- Short task:
Lift out all lines below that contain "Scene".

___ Material for this exercise

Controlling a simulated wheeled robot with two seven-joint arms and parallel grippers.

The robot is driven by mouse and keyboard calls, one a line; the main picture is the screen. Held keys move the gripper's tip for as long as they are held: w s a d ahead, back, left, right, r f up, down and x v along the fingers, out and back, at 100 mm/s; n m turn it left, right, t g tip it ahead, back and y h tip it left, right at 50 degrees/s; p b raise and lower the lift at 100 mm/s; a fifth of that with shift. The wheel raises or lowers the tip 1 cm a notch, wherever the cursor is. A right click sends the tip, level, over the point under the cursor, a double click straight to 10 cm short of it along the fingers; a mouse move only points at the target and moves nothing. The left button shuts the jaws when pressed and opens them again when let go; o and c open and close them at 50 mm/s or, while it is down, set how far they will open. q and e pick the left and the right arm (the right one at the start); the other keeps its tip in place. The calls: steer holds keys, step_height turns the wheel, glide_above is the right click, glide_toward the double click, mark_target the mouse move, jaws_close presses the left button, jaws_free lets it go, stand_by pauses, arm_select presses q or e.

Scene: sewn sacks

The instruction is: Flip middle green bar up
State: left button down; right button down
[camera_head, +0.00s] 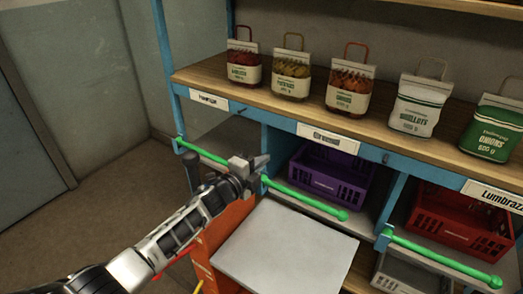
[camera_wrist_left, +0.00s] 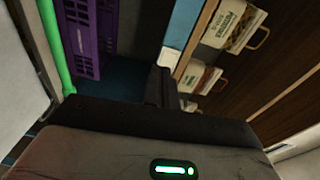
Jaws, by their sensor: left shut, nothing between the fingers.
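The middle green bar (camera_head: 308,198) runs across the front of the compartment with the purple crate (camera_head: 328,172), sloping down to the right in the head view. It sits low, below the shelf's blue front edge. My left gripper (camera_head: 250,163) is shut and empty, near the left end of this bar. I cannot tell whether it touches the bar. In the left wrist view, a green bar (camera_wrist_left: 56,45) stands at the left beside the purple crate (camera_wrist_left: 83,38), apart from the dark fingers (camera_wrist_left: 165,88). My right gripper is not in view.
Other green bars cross the left (camera_head: 203,151) and right (camera_head: 440,260) compartments. Several sacks, including a green onion sack (camera_head: 491,128), stand on the wooden shelf (camera_head: 285,106) above. A red crate (camera_head: 455,222) is at right. A pale flat panel (camera_head: 285,250) lies below the middle bar.

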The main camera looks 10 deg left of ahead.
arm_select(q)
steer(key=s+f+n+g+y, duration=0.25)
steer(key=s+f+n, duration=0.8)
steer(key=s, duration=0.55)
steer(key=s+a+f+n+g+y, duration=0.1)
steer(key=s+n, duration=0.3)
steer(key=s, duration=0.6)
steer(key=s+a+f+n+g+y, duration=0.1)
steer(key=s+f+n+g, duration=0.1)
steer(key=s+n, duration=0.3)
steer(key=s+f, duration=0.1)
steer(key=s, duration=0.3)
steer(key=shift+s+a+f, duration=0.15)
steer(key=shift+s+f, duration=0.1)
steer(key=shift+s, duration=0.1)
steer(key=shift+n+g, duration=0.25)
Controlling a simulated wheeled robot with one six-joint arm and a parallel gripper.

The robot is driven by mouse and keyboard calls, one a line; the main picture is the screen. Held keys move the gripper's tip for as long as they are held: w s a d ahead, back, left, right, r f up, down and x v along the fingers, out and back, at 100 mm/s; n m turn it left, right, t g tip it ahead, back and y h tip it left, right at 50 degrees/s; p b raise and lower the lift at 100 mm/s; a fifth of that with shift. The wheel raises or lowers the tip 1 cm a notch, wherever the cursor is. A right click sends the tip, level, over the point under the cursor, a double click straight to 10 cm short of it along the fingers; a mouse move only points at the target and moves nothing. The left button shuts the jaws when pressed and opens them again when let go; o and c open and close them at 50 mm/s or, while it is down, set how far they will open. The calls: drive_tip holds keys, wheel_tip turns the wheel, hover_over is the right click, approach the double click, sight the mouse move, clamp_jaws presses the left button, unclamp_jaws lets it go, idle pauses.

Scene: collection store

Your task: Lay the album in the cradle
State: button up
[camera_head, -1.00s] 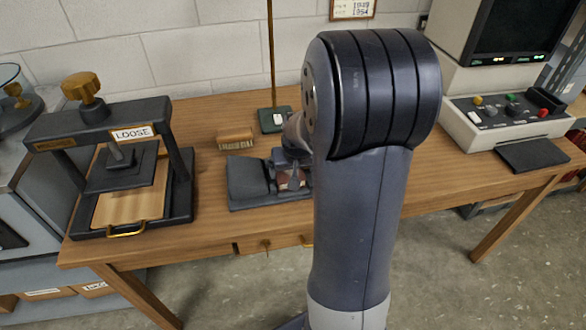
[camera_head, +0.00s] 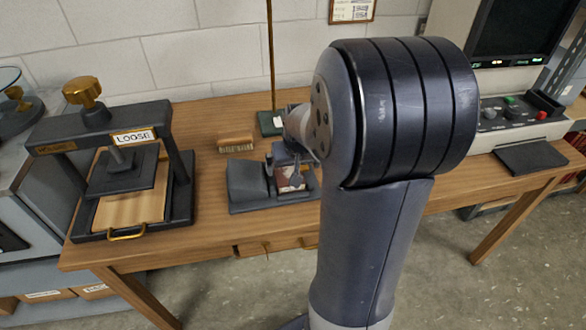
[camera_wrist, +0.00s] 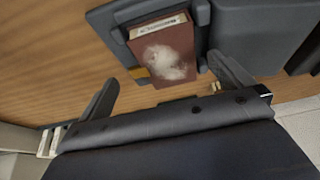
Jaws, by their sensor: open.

______

- Solved problem:
Scene: sewn sacks
Scene: collection store

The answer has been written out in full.